Example: Here is an example from the paper by Hunt, Rosenkrantz, and Szymanski that discusses this problem.

G1 is:

  • S-> A|B
  • A->0A | 0
  • B ->0B| 0

G2 is:

  • S->C0 | 0
  • C->D0 | 0
  • D->E0 | 0
  • E->S0 | 0

These both generate the language “strings of at least one 0”.  But if we look at the parenthesized grammars:

G1 becomes:

  • S-> (A|B)
  • A->(0A | 0)
  • B ->(0B| 0)

G2 becomes:

  • S->(C0 | 0)
  • C->(D0 | 0)
  • D->(E0 | 0)
  • E->(S0 | 0)

Notice that in G2 if we want to generate the string “00000” the productions are:

S->(C0)->((D0)0)->(((E0)0)0)->((((S0)0)0)0)->((((0)0)0)0)0)

In G2 one possibility is:

S->(A)->((0A))->((0(0A)))->((0(0(0A))))->((0(0(0(0A)))))->((0(0(0(0(0))))))

The parentheses don’t (and won’t ever) line up because the derivations expand in different directions (G1 is right-linear and G2 is left-linear).
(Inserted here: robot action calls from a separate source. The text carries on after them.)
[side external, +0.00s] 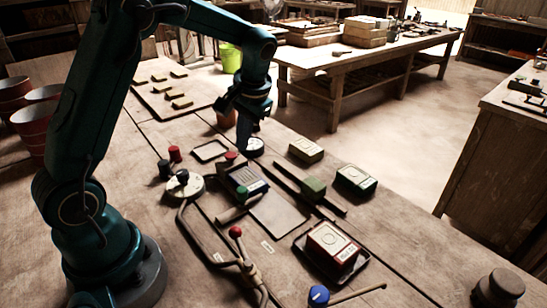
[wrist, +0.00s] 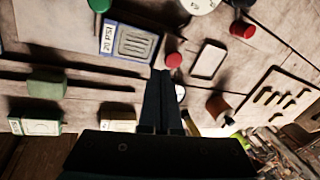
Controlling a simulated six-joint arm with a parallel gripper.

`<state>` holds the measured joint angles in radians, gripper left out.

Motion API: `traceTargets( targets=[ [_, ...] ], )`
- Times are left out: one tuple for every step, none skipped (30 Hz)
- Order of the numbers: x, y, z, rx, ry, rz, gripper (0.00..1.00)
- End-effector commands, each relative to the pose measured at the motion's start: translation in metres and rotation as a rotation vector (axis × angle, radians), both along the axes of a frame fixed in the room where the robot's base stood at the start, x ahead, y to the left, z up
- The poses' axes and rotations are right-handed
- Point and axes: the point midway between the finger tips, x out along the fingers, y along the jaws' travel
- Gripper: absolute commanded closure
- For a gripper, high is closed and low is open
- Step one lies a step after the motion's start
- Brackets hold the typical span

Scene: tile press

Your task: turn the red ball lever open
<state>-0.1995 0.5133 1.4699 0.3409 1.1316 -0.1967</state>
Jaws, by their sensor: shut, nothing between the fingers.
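The red ball lever (side external: 236,232) stands at the front middle of the bench in the side view. Its red ball tops a short stem on a valve in a dark pipe (side external: 205,242). A second lever with a blue ball (side external: 318,295) lies nearer the front edge, its rod pointing right. My gripper (side external: 243,148) points down over the back of the bench, well behind the red ball lever. In the wrist view my gripper (wrist: 163,75) has its fingers together with nothing between them. I cannot make out the red ball lever in the wrist view.
A red knob (side external: 231,155) and a round white dial (side external: 254,146) are near my fingertips. A green knob (side external: 242,191), a labelled box (side external: 246,181) and a round white-topped unit (side external: 184,186) stand between.

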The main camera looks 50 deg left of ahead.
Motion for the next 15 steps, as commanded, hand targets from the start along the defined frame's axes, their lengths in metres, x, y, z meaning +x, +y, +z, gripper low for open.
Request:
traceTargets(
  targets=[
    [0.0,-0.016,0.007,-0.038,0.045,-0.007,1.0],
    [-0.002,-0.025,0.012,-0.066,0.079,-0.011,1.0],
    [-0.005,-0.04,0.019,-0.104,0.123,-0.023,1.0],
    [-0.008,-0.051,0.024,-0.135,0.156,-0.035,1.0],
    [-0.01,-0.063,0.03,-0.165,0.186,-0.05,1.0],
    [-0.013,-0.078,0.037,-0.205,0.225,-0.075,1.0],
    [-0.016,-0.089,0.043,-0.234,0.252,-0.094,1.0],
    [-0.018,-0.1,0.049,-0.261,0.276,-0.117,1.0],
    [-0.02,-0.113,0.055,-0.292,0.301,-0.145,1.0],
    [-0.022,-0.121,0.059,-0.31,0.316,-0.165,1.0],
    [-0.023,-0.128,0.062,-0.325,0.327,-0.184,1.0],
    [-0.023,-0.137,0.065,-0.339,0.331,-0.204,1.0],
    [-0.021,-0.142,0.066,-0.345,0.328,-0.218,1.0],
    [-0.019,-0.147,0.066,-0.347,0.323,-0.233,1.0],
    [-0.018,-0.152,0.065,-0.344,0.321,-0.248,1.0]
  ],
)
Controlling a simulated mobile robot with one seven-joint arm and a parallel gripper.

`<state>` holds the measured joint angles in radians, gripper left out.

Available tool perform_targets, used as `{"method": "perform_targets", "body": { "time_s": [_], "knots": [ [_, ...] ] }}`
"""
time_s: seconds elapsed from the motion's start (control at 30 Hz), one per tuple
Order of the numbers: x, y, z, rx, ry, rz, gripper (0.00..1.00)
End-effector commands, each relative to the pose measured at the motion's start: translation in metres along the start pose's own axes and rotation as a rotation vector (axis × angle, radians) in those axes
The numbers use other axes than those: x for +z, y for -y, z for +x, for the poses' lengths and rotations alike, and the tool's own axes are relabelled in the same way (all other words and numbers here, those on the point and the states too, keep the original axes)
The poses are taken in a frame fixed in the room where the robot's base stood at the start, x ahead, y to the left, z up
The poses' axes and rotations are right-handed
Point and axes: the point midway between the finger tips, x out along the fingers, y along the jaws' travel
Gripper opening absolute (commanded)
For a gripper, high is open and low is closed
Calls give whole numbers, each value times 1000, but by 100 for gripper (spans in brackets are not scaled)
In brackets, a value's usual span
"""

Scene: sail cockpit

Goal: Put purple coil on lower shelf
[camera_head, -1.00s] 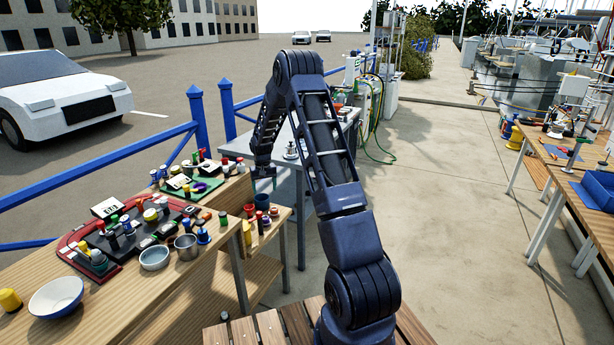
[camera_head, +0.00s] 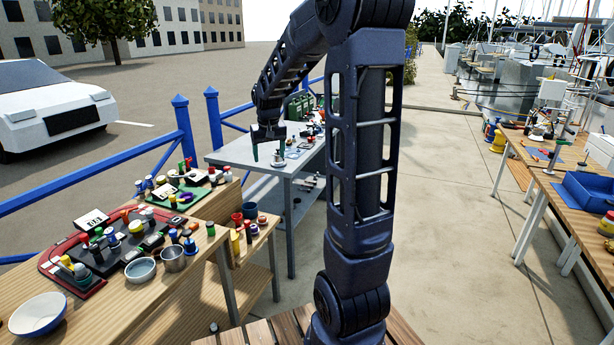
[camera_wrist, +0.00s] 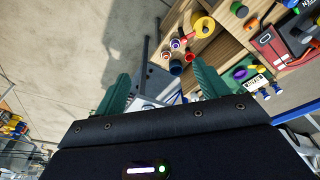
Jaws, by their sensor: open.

Reduction: This is Theorem 5.16 from the Hunt, Rosenkrantz and Szymanski paper.  They show:

  • Actually, for “Type 3” grammars (ones that generate regular languages) structural (in)equivalence is the same as language (in)equivalence.  (This is because all Type 3 grammars are right regular)
  • We can in polynomial time turn a regular expression into an equivalent right-linear Context-Free Grammar.
  • So we can reduce from regular expression inequivalence, take our 2 expressions, turn them into CFG’s, and the grammars we get are structurally inequivalent if and only if the original expressions were.

Notice that since we showed last time that regular expression inequivalence also held on single-character expressions, this means that our problem also holds on single character grammars.

Difficulty: 6.  The hard part is the proof that structural inequivalence of grammars is the same as inequivalence of regular expressions, and the algorithm to turn a regular expression into a Type 3 grammar.  If your students already know that information, or if you expect them to figure it out, that may change the difficulty of the problem.